**Description of the task**. Look below for the line with "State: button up". Extract that line and each one after it through the last, word for word.

**Records shown**.
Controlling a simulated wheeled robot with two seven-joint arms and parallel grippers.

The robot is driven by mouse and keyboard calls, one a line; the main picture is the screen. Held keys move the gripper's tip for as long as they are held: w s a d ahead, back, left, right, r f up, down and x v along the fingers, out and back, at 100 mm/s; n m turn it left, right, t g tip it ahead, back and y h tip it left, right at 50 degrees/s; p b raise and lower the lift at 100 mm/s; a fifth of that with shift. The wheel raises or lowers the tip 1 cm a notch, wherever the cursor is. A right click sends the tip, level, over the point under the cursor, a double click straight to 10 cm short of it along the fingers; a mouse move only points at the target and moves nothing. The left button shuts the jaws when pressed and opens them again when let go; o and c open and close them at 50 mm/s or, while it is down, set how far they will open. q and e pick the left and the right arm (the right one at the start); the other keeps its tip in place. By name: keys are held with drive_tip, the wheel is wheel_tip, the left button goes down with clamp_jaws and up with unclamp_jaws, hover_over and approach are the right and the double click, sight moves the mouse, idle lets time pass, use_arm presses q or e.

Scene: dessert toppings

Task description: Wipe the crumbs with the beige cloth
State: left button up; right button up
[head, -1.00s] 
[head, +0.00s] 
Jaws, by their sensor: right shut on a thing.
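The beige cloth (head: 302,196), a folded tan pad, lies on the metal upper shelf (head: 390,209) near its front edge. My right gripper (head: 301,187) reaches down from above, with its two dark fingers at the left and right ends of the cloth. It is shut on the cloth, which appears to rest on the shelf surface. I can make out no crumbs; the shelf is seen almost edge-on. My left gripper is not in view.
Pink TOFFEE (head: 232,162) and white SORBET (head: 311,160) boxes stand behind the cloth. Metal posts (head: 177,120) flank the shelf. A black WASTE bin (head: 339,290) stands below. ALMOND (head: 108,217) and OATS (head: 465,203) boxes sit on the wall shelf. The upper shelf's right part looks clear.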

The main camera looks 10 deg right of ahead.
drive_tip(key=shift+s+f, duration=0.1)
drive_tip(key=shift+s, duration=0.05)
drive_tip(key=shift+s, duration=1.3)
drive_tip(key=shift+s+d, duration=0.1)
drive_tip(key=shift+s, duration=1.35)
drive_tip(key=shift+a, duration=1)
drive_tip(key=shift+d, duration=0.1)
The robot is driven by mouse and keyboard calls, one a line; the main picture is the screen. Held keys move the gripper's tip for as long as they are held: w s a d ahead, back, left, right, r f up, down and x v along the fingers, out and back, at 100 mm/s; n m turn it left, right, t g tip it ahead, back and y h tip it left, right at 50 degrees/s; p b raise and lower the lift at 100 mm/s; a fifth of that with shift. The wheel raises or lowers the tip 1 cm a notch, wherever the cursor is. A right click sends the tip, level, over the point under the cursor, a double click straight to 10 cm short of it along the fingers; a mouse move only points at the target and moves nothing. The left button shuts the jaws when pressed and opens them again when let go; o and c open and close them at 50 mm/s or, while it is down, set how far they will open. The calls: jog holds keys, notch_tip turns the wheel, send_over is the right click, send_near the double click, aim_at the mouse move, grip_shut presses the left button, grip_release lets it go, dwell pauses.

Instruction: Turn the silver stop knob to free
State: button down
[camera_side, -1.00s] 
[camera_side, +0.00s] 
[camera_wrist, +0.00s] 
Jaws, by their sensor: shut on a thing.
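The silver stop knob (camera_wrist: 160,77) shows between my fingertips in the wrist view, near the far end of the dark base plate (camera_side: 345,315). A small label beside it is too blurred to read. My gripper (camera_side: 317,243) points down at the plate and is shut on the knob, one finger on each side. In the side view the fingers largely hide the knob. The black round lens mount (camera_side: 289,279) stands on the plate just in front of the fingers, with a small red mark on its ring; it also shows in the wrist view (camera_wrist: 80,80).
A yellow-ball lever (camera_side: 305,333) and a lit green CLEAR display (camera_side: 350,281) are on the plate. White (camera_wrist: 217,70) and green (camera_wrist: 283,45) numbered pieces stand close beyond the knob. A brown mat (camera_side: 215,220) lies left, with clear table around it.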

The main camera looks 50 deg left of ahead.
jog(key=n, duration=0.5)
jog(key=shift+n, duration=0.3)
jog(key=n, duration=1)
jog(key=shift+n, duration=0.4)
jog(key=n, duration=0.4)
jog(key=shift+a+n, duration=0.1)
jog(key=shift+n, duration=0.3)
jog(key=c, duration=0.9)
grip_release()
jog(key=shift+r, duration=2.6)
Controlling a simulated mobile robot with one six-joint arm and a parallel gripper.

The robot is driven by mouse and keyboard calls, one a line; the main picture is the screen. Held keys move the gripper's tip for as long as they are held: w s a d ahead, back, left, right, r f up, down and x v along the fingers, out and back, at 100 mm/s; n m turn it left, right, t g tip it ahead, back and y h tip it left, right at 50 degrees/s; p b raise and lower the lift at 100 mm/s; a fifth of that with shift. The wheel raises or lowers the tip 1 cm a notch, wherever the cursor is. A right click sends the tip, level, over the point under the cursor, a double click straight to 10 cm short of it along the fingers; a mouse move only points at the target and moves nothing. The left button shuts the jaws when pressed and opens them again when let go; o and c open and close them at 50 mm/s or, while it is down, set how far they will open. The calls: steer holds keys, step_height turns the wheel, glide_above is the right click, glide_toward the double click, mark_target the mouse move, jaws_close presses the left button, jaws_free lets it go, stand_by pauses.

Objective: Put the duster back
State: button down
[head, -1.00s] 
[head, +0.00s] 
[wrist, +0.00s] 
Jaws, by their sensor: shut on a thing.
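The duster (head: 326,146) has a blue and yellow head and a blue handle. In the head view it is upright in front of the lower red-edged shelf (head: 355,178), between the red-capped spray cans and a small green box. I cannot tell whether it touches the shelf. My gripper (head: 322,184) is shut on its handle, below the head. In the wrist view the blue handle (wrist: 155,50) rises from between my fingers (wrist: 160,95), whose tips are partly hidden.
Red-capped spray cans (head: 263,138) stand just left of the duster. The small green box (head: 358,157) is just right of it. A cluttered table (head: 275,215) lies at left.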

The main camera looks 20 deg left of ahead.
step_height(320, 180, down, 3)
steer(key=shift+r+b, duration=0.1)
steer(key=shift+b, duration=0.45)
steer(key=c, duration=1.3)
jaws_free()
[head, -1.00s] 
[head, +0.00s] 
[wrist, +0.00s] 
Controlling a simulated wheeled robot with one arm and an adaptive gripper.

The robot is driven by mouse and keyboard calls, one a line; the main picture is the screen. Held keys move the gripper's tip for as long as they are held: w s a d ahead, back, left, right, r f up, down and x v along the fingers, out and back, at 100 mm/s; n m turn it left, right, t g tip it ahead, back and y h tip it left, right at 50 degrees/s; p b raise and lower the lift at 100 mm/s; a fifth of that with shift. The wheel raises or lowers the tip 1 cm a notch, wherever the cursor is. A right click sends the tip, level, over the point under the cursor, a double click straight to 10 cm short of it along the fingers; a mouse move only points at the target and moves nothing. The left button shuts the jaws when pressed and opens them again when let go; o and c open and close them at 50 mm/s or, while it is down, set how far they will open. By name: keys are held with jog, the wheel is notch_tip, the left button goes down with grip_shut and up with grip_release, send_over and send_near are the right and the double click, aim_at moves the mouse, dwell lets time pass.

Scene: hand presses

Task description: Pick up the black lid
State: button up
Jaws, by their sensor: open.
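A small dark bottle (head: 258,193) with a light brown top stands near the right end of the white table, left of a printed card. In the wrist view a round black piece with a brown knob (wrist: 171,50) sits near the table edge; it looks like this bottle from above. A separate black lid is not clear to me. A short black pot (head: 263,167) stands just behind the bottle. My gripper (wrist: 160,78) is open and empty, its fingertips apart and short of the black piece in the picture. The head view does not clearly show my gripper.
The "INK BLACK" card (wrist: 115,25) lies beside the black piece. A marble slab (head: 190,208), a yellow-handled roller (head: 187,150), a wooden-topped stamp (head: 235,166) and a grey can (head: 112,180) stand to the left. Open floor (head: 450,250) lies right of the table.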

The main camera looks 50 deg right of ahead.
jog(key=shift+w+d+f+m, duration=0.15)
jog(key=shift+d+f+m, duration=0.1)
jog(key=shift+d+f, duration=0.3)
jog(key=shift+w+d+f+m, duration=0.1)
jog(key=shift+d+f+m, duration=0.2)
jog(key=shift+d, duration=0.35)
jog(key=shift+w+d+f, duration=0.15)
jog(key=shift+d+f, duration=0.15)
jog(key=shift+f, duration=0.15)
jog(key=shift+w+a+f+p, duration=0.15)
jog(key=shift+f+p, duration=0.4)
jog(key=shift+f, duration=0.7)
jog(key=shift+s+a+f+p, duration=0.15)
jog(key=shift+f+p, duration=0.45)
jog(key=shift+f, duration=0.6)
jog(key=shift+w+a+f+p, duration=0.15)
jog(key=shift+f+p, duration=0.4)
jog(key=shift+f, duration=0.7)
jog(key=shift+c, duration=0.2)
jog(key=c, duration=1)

**Exercise output**.
State: button up
Jaws, by their sensor: open.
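A small dark bottle (head: 258,193) with a light brown top stands near the right end of the white table, left of a printed card. In the wrist view a round black piece with a brown knob (wrist: 171,50) sits near the table edge; it looks like this bottle from above. A separate black lid is not clear to me. A short black pot (head: 263,167) stands just behind the bottle. My gripper (wrist: 160,78) is open and empty, its fingertips apart and short of the black piece in the picture. The head view does not clearly show my gripper.
The "INK BLACK" card (wrist: 115,25) lies beside the black piece. A marble slab (head: 190,208), a yellow-handled roller (head: 187,150), a wooden-topped stamp (head: 235,166) and a grey can (head: 112,180) stand to the left. Open floor (head: 450,250) lies right of the table.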

The main camera looks 50 deg right of ahead.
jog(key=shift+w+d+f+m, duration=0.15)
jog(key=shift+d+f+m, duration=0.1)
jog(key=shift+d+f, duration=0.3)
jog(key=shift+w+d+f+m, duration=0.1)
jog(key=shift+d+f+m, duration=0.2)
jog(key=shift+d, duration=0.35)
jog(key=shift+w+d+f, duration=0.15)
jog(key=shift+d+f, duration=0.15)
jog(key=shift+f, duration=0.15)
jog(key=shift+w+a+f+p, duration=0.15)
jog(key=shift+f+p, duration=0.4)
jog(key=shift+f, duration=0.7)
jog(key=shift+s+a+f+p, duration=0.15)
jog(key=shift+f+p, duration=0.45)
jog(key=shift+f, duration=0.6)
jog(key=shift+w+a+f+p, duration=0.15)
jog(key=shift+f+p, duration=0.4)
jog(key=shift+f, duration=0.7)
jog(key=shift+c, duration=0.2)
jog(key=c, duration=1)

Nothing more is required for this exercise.